Third, Denmark’s fiscal deficit increases slightly, yet its repayment sources have sound foundations. In the near term, upcoming reforms in the retirement system will properly ease pressure from income transfer expenditures. Nevertheless, it is due to increases in public spending, as well as declines in pension income tax and corporate tax, among other factors, that the Danish general government’s fiscal deficit is projected to hit 0.8% and 0.7% in 2018 and 2019, respectively, while financing needs over the same periods amount to 10.2% and 9.8% of financial revenues. Moreover, a certain amount of financial assets cause the government debt burden to amount to 17.7%. Given the country’s relatively low financing costs and a comparatively strong financing capacity, the government repayment sources are secure.
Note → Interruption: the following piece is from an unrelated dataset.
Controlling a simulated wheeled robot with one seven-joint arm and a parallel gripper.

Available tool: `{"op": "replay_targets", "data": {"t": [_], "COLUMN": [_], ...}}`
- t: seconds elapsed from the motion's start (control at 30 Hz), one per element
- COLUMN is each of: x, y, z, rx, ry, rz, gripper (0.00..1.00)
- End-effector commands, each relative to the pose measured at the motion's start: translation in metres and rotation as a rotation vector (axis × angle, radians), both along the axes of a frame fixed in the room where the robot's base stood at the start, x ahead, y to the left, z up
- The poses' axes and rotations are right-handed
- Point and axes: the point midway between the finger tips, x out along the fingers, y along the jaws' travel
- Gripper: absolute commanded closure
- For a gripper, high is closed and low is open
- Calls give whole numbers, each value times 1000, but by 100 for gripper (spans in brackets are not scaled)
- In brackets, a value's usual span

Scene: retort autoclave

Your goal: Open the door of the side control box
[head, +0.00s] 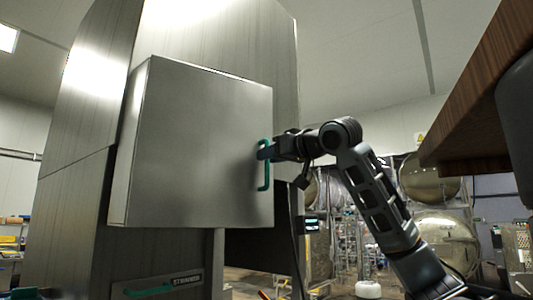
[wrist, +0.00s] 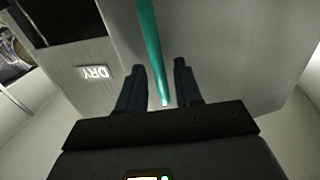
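The side control box (head: 195,140) is a grey metal cabinet at the centre left of the head view. Its flat front door looks closed. A teal vertical bar handle (head: 264,176) sits near the door's right edge. In the wrist view the handle (wrist: 150,45) runs down between my two fingers. My gripper (head: 264,153) is at the handle's upper part, reaching in from the right. In the wrist view my gripper (wrist: 163,85) is open, one finger on each side of the bar, with a small gap showing on both sides. Contact is not visible.
A tall metal housing (head: 215,35) stands behind the box. A lower teal handle (head: 148,291) is below it. A brown wooden-looking panel (head: 490,85) overhangs at the upper right, near my arm. Round metal vessels (head: 430,180) stand in the right background. The space before the door looks clear.

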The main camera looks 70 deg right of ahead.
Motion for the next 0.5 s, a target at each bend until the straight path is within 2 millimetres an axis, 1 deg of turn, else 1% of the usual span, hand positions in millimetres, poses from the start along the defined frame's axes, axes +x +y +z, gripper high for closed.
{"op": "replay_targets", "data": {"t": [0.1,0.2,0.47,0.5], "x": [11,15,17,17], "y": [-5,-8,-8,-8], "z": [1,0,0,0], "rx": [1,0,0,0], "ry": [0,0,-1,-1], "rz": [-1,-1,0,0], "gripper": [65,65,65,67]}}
Fourth, government solvency in local and foreign currency is stable. Considering Denmark’s widening fiscal deficit, it is expected that in 2018 and 2019, the ratio of Danish general government debt to GDP will slightly improve to 39.0% and 39.9%, and the ratio of that debt to financial revenues will be 77.9% and 82.1%, respectively. Thus, in the short term, repayment pressure will be reduced and government solvency in local currency is stable. Meanwhile, Denmark’s total external debt increases, although it is mainly denominated in local currency. The long-term currency account surplus renders international reserves sufficient. This surplus, combined with Denmark’s steady and ever-stronger international investment position and its role as a net creditor, renders the Danish government’s foreign currency solvency stable.
In the short term, domestic demand in Denmark will shore up stable growth. The country’s relatively loose credit environment can somewhat alleviate possible real estate market risks. A widening fiscal deficit leads the government debt burden to rise modestly, although remaining at a low level. That, coupled with Denmark’s rational debt structure, a relatively strong capacity to generate revenues, as well as its position of a net creditor, all render government solvency stable. Therefore, Dagong assigns a stable local and foreign currency sovereign credit rating outlook for Denmark for the following one to two years.